I didn't think he'd take the phone call.
We fought over the phone, I'd never met him in person.
And of course, Barry used to answer the phone, "What the (beep) do you want?"
Which is his way of saying hi.
I said, "Well you know, I'm this young kid who's done very well in Boulder at this club and I'd like to go into business with you and maybe open a club and then maybe do bigger shows."
And to my absolute astonishment, he said, "Go find a club, I'll put up all the money, we'll be 50-50 partners."
And I was saying, "Oh my God, did I just do that?"
And, I hope I did the right thing because he was a tough guy.
And that's how it all started.
And I found a club called Marvelous Marv's and we bought it, called it Ebbets Field.

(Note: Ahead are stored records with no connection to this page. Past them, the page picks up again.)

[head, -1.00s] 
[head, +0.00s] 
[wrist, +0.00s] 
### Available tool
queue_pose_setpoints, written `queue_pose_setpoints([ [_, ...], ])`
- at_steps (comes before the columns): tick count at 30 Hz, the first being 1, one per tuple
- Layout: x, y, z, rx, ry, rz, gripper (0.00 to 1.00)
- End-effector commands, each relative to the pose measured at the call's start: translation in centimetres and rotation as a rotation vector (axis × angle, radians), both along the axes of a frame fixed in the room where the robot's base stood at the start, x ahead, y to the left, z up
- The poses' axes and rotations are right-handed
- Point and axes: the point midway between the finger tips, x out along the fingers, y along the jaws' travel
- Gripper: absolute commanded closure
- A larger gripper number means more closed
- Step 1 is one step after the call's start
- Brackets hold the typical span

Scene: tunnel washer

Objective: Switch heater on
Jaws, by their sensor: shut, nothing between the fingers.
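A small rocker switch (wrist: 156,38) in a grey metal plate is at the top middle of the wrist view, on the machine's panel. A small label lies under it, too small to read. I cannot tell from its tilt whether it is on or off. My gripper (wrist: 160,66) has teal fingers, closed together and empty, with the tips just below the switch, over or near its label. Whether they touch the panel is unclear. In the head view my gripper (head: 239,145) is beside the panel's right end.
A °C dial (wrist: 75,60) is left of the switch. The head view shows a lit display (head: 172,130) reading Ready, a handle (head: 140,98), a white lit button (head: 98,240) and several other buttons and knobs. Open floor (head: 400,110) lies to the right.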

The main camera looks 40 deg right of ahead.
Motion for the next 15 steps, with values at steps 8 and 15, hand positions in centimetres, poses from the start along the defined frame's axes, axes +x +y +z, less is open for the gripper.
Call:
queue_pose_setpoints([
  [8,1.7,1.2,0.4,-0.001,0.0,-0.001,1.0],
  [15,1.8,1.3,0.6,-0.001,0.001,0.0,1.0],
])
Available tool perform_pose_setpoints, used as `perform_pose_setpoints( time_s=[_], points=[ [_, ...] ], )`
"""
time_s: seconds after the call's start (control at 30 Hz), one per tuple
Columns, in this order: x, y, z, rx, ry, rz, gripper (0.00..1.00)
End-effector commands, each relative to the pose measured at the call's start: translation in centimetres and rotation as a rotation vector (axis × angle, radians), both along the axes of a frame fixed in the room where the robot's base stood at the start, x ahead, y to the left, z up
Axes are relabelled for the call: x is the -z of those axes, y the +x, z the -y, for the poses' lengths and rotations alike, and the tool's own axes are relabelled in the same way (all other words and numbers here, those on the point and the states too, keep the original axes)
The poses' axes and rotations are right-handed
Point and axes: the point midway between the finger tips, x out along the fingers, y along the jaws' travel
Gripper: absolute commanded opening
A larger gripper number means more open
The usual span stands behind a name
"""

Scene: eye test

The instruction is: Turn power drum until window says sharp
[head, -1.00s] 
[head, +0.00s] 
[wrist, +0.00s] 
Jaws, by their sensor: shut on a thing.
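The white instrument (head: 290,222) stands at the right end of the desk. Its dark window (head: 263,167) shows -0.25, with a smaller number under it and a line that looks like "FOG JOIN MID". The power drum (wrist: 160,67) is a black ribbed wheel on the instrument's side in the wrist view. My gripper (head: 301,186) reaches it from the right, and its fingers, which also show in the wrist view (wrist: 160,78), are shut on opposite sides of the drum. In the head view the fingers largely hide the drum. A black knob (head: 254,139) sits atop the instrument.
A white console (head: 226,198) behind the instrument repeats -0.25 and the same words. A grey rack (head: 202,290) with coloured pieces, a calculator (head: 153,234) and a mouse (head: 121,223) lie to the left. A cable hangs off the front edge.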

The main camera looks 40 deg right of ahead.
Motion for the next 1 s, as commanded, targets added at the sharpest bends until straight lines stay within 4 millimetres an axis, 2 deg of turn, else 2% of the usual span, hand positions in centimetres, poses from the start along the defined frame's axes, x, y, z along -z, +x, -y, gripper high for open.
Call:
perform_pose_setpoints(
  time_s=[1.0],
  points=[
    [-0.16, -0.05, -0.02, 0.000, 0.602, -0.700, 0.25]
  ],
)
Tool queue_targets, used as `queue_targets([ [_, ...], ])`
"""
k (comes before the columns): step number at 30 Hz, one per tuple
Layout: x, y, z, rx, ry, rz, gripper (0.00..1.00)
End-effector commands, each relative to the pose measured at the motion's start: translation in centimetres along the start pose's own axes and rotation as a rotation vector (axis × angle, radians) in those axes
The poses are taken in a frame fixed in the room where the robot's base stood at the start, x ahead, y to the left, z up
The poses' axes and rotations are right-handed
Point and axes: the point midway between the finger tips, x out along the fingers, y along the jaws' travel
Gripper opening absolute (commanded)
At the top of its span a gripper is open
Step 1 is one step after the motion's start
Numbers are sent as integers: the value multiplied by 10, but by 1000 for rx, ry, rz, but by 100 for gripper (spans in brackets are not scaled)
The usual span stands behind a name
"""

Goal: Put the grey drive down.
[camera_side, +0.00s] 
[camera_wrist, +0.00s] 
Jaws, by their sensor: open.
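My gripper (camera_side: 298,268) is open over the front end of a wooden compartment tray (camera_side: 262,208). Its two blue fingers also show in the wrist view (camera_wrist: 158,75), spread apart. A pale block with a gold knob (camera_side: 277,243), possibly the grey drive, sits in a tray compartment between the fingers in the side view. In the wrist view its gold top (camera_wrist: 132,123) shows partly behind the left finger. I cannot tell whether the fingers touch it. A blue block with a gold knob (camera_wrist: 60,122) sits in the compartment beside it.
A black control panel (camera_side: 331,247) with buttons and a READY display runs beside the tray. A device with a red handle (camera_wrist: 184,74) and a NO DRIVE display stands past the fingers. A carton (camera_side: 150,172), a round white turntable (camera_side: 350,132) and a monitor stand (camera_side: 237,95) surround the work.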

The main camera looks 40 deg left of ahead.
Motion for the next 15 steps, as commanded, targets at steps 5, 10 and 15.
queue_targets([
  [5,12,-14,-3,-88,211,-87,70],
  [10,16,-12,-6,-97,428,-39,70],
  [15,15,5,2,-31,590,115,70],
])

(energetic rock music) - [Narrator] Chuck Morris promoted shows at Ebbets Field in the mid-'70s, while Barry Fey focused on promoting shows at Red Rocks.
His business, Feyline, was promoting an increasing number of shows around the region, and the country.
By 1976, Barry had a proposition for Chuck Morris.
- Barry said, "Why don't you sell the club, Feyline's getting so big, sell the club," which he owned half of, "and come to the parent company Feyline and be my number one guy."
And so I sold the club, and went over to Feyline for 10 years.
And was his right-hand guy.
- By the time the '80s hit, Red Rocks was already just kind of like, starting to be the place.
I mean, it was every night, all the time.
- Richard Gooding, who was the local Pepsi bottler, Barry and some of the other personnel from his office, approached Richard Gooding about becoming the sponsor for this new-named series of shows for a summer at Red Rocks, The Summer of Stars.
(gentle twinkly music) - [Announcer] Feyline presents the Pepsi 1982 Summer of Stars at Red Rocks.
(audience cheering) - That was one of the first seasons of popular music concerts in the country.
- We decided to put all of the shows on sale for the whole summer.
Can't do that anymore.
Bands now tell you when you can go on sale.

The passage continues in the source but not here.